SaaS data protector Druva has launched a Threat Hunter service to scan customers’ global data estates for malware signs.
It’s also announcing expanded global availability of its Managed Data Detection and Response (Managed DDR) to monitor customer backups for faster detection of threats and responses to them. Druva says it’s threat hunting and monitoring backups inside a gap between a customer’s security perimeter and their production environment. Because of this, “customers can accelerate incident response, minimize downtime, and prevent data loss.”

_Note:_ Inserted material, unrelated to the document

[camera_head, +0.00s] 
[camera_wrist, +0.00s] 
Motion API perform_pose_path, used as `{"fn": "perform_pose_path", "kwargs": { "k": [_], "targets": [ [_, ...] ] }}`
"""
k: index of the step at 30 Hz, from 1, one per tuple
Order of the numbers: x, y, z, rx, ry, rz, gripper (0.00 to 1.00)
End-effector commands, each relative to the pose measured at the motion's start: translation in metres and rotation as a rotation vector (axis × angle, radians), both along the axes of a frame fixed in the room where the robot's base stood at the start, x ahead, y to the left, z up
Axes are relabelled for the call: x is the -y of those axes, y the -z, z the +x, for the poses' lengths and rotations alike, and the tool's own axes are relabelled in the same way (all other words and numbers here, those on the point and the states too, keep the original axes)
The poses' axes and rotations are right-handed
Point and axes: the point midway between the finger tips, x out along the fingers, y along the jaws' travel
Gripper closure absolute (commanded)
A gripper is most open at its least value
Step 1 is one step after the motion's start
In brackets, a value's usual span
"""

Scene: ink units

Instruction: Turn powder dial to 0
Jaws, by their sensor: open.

Jaspreet Singh, CEO and co-founder of Druva, said in a statement: “With today’s more advanced and persistent threats,we need to go beyond perimeter-based security. Cyber security needs to be complemented with the power of data to handle these risks. Druva’s 100 percent SaaS approach seamlessly consolidates and contextualizes data across all workloads, enabling customers to bolster cyber resilience and accelerate incident response.”
The threat hunting service looks for so-called indicators of compromise (IOCs) – such as specific file extensions or file patterns – and provides contextual data insights throughout incident response (IR) workflows to understand, remediate, and recover from critical incidents. A granular log of data changes and audit trails helps IR teams to analyze incidents. Users can perform analysis to understand if sensitive data has been compromised, and if compliance regulations have been violated.

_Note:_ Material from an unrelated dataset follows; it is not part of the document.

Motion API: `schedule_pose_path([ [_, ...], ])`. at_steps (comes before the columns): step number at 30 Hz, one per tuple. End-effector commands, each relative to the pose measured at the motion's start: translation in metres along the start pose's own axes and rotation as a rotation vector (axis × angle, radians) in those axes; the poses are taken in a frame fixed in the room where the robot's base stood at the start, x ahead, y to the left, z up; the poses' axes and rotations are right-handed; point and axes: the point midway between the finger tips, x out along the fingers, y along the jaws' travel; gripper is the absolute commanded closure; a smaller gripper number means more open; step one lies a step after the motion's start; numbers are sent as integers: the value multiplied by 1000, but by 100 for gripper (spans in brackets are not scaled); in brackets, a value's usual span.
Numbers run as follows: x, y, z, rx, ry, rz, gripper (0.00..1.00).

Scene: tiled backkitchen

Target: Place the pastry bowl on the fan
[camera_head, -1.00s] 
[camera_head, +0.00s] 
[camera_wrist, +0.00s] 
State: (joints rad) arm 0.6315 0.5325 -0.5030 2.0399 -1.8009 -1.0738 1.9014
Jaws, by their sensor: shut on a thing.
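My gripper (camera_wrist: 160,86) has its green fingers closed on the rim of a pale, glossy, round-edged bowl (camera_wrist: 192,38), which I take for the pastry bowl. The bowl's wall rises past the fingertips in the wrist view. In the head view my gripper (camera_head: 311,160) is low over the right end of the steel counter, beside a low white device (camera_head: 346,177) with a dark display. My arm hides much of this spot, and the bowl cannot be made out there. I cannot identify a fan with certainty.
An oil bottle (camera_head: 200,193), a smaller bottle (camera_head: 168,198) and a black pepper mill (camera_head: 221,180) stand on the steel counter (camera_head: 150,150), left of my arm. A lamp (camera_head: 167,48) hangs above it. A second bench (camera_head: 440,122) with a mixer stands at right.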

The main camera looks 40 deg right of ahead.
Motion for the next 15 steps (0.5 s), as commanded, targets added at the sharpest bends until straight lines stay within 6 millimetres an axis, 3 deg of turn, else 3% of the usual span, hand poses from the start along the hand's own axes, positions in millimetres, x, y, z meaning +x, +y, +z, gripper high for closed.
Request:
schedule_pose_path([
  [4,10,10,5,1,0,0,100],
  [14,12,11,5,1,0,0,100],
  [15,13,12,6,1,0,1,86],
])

Its Managed DDR process scans multiple backups to create a curated, clean snapshot and identify the most recent, clean version of each file – minimizing data loss, ensuring secure recovery, and accelerating the recovery process. Druva says that its Managed DDR offering provides:
- 24x7x365 monitoring of backups for early threat detection;
- Expert analysis by Druva incident response to provide data insights for anomalous behavior;
- Pre-built response runbooks and automatic lockdown of backups to safeguard data;
- Expedited support and expert assistance to customer IR teams during cyber recovery.
A threat hunter blog and a separate Managed DDR blog provide background information.

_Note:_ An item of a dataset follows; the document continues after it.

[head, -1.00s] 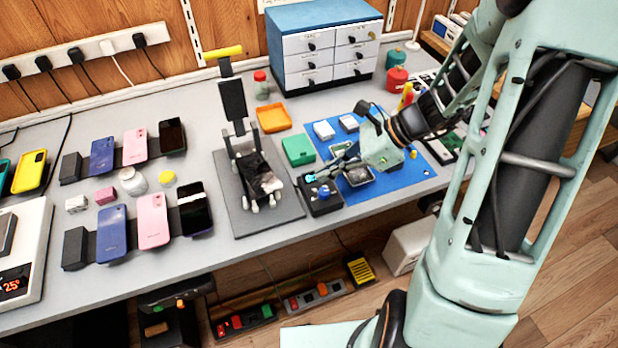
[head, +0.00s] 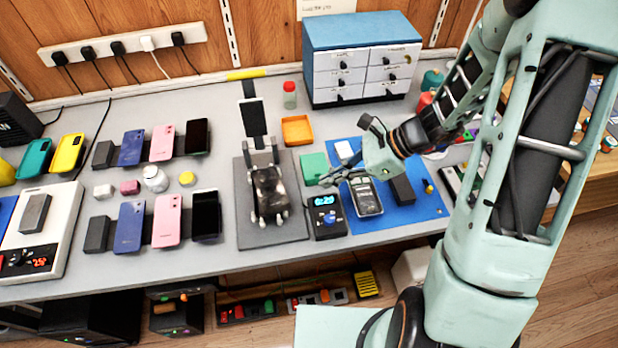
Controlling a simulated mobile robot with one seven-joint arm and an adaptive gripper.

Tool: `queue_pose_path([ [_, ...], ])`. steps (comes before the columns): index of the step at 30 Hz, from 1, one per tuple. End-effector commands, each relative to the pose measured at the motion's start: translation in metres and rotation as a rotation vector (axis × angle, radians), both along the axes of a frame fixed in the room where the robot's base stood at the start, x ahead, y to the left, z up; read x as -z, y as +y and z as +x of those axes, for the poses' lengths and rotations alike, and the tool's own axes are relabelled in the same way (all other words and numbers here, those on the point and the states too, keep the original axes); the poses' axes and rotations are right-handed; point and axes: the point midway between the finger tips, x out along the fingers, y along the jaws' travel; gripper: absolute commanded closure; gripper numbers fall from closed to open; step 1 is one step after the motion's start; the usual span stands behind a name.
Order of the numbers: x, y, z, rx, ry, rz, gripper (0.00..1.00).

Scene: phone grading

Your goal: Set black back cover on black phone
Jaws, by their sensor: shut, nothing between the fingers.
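Two dark phones lie at the right ends of the two rows on the bench, a rear one (head: 196,137) and a front one (head: 206,214). Another dark phone-like body (head: 268,192) lies in a cradle on the grey mat. I cannot tell for sure which of these is the black phone, or pick out the black back cover. My gripper (head: 328,178) is shut and empty, over the left edge of the blue mat (head: 405,214). It is behind a small black box with a lit display (head: 327,216) and beside a grey-and-black handheld device (head: 365,196).
A black block (head: 402,189) lies on the blue mat. A green box (head: 314,166) and orange tray (head: 297,130) lie behind. An upright dark screen on a stand (head: 253,117) rises behind the cradle. Blue and pink phones fill the rows at left. A blue-topped drawer cabinet (head: 362,62) stands at the back.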

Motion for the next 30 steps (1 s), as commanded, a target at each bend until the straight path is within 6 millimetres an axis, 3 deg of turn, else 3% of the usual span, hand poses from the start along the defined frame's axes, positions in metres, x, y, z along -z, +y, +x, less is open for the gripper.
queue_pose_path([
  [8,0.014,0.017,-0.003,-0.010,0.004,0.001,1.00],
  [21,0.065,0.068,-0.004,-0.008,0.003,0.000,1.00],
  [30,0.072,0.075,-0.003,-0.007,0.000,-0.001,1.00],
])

Competitor Rubrik announced its threat hunting capability in December 2021. This scanned backups, not a customer’s data estate, looking for mlalware attack footprints. Cohesity has similar functionality with its CyberScan application on the Cohesity Marketplace, which can uncover cyber exposures and blind spots in a Cohesity production environment by running on-demand and automated scans of backup snapshots against known vulnerabilities.